── DATASET EXTRACT
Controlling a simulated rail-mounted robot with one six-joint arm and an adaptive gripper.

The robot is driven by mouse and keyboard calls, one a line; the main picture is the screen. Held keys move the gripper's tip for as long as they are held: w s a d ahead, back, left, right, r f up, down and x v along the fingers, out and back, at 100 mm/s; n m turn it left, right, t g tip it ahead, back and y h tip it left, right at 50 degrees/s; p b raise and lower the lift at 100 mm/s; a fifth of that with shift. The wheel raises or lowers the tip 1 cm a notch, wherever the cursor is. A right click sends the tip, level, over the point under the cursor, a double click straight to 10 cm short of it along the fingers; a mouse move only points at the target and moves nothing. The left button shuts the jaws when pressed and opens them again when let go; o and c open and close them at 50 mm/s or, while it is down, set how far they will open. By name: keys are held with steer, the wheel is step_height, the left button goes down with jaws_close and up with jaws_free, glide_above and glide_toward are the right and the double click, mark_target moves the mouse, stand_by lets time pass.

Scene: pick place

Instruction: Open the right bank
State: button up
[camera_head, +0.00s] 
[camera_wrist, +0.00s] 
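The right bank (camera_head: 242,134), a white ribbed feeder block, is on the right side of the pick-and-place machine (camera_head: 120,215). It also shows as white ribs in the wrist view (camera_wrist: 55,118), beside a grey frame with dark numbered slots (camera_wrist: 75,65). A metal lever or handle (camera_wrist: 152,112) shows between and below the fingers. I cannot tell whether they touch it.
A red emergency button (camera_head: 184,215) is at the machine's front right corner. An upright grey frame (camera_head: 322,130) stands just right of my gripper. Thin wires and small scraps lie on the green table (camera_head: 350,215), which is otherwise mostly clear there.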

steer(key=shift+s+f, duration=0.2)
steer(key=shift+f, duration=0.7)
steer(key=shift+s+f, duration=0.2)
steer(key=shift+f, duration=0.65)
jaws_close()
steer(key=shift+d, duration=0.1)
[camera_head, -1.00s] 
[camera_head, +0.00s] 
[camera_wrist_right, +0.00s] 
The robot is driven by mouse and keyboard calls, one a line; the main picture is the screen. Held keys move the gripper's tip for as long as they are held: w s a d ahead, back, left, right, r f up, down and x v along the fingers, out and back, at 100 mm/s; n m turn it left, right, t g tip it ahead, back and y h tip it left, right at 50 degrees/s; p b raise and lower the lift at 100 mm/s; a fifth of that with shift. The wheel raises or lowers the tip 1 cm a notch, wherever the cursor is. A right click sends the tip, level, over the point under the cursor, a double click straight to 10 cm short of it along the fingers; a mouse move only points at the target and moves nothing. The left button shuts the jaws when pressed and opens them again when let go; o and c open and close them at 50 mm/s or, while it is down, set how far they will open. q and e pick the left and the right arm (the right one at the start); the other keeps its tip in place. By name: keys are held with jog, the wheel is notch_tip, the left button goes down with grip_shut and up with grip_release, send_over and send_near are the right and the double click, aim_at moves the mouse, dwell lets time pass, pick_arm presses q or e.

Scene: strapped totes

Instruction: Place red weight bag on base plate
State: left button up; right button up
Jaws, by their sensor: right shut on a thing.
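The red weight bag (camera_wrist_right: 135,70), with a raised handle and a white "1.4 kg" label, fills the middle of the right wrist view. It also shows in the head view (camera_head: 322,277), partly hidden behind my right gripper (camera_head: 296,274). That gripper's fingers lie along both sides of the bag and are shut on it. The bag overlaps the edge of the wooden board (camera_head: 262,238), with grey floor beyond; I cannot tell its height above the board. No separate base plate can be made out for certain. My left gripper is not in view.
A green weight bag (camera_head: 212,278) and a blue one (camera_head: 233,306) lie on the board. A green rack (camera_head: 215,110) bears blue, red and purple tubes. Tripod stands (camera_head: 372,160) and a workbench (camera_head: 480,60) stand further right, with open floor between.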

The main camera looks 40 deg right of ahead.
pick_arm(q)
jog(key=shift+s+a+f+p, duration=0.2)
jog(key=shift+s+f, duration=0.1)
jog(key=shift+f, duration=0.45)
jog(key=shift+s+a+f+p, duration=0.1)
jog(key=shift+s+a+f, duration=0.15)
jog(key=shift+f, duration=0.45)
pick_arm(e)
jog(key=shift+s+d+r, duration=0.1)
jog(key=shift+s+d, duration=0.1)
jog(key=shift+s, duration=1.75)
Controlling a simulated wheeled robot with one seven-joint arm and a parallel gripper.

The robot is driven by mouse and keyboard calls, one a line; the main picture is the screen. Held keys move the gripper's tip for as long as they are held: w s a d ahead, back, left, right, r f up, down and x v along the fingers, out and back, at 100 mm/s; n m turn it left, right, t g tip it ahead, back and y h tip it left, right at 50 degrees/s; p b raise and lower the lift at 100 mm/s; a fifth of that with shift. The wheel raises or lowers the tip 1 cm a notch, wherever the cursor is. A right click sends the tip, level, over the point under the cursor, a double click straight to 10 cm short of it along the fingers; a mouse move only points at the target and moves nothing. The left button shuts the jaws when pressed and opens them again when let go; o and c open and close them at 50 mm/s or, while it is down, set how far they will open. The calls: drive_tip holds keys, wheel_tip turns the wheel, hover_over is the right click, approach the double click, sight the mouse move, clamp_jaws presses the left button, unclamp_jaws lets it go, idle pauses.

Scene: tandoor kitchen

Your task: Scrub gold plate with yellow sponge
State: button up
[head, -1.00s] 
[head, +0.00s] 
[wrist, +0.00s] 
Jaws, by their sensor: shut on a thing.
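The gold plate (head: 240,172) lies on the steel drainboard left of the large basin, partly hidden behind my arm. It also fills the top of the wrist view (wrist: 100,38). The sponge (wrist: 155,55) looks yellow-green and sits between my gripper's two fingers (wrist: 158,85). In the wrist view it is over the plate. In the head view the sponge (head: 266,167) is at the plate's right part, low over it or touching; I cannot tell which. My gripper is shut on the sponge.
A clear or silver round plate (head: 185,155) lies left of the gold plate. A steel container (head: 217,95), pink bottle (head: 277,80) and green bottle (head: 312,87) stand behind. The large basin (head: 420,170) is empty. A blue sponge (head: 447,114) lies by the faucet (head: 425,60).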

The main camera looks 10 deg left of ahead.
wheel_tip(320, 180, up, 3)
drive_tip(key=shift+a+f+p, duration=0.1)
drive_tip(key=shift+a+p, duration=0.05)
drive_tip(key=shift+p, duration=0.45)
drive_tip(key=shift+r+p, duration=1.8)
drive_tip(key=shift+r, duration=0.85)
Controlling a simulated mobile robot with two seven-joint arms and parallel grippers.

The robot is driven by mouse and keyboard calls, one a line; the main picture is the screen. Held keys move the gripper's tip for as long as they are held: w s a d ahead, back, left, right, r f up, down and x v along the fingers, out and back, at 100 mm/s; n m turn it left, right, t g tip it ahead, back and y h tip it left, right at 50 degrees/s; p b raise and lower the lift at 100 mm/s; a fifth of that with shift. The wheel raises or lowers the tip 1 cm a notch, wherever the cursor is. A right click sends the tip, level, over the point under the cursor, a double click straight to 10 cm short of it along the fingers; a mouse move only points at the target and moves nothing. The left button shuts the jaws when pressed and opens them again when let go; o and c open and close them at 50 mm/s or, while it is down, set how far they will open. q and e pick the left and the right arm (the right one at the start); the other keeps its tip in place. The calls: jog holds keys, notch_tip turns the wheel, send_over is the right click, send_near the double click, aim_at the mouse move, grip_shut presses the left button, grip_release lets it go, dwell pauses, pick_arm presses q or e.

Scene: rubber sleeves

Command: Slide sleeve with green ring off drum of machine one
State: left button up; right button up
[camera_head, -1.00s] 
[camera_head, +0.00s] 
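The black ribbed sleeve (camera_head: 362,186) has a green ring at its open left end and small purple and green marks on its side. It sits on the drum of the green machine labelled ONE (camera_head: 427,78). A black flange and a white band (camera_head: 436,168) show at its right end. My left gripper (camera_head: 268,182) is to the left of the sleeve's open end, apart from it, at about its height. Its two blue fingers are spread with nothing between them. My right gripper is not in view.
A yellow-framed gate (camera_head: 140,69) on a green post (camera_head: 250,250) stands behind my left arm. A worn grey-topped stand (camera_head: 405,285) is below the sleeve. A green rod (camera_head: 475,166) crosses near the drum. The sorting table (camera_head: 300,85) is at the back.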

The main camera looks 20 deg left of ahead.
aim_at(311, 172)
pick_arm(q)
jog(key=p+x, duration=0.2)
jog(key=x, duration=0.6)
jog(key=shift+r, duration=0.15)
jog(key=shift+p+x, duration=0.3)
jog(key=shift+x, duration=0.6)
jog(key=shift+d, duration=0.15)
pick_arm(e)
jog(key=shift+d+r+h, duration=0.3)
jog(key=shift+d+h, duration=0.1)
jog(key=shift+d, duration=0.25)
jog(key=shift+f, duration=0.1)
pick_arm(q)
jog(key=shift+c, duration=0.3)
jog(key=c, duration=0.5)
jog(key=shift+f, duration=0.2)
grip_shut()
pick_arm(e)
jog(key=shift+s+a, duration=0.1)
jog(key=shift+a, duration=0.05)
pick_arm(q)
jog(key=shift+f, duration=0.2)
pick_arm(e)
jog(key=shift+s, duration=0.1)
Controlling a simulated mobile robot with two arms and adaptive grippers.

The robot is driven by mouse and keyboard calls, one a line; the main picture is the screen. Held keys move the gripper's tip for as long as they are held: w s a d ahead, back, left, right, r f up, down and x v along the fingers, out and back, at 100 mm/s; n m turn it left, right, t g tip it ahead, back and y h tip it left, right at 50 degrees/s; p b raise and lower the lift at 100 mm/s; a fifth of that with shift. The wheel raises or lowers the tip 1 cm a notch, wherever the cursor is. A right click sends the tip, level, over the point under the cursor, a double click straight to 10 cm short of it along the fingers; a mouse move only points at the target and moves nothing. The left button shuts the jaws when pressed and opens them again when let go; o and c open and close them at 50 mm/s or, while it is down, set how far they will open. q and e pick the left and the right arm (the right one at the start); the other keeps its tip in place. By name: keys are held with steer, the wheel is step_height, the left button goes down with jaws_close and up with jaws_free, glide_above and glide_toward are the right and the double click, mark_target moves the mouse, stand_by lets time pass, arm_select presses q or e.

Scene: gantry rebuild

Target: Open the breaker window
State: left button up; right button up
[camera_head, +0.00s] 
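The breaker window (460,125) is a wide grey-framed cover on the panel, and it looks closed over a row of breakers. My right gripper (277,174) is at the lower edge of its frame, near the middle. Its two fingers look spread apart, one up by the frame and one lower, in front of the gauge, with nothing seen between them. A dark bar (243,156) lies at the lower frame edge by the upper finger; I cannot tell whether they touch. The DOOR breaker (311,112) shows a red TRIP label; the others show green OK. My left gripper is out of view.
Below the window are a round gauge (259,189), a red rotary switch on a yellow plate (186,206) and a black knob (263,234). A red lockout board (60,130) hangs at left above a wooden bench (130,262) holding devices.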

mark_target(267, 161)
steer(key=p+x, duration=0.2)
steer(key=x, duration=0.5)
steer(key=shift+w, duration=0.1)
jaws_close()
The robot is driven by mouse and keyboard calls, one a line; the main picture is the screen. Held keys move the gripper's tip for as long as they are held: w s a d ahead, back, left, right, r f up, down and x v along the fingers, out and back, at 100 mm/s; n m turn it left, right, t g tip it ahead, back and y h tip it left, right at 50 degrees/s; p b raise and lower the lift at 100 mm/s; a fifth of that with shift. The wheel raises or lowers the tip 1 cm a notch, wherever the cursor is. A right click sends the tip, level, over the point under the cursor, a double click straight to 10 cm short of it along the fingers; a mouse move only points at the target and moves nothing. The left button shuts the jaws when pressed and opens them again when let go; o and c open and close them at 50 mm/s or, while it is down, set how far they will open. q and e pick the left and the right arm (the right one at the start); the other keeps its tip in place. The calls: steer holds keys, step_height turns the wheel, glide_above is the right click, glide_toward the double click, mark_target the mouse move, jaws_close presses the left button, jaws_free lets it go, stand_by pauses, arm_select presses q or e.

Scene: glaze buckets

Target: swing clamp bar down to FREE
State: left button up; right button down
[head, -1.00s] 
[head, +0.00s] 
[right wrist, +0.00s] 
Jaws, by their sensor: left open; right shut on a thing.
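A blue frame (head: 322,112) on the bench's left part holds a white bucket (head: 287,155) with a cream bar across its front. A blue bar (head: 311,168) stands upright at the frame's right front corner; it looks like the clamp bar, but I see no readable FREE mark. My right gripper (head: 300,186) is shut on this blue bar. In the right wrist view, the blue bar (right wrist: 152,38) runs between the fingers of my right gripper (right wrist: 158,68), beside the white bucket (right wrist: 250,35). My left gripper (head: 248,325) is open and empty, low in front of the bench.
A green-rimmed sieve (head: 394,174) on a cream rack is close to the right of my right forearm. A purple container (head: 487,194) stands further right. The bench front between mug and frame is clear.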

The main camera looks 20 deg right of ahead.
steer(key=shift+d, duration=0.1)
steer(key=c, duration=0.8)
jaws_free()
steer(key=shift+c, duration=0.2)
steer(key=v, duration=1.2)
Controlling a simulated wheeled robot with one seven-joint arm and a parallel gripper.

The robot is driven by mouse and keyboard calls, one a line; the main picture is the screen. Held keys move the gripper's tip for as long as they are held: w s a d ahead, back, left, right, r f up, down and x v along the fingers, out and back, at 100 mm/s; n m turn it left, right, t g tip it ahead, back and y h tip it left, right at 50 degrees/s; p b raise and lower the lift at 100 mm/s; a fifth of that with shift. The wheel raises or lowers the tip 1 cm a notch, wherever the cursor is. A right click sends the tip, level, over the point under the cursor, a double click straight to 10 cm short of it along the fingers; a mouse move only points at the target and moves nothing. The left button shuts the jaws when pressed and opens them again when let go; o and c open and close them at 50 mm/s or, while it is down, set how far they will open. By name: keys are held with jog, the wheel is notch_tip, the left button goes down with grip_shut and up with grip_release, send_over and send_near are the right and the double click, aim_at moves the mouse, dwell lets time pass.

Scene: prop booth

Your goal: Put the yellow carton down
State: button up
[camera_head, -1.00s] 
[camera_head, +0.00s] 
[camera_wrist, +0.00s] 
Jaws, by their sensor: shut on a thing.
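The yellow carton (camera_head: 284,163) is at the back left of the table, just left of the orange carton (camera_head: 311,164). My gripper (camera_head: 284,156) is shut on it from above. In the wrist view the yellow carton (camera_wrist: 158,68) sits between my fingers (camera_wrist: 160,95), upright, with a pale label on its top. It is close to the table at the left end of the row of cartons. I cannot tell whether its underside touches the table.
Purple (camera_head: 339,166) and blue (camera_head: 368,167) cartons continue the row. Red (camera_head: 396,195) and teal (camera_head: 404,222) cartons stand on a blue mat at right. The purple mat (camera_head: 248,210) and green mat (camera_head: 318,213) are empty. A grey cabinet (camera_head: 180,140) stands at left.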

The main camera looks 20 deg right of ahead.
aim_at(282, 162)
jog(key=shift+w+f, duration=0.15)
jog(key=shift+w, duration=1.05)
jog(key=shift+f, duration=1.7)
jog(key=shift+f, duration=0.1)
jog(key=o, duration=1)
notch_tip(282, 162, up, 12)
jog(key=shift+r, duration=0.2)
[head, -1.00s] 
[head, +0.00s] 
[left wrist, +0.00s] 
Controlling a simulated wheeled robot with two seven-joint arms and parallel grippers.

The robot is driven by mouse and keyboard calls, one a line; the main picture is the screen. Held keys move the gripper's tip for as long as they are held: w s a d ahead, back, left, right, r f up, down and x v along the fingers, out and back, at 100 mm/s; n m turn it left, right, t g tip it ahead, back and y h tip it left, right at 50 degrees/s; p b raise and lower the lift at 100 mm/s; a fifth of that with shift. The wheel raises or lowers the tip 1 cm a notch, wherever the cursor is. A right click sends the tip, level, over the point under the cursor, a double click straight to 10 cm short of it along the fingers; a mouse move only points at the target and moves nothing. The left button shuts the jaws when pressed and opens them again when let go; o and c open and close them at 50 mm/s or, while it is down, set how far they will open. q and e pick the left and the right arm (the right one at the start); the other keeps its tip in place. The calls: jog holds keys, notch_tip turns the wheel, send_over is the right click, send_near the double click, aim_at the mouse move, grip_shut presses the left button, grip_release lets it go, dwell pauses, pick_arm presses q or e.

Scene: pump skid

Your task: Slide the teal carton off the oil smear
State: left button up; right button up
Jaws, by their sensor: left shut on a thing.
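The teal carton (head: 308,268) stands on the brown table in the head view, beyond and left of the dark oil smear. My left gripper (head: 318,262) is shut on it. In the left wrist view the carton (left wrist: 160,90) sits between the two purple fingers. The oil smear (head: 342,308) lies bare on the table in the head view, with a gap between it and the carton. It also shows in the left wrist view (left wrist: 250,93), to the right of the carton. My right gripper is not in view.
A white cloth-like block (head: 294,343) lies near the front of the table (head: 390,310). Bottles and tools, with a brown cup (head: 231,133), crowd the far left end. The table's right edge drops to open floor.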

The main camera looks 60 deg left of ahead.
────
Gather all the lines that include the word "Instruction" and copy them out.

§ **SOLVED PROBLEM**:
Instruction: Open the right bank
Instruction: Place red weight bag on base plate

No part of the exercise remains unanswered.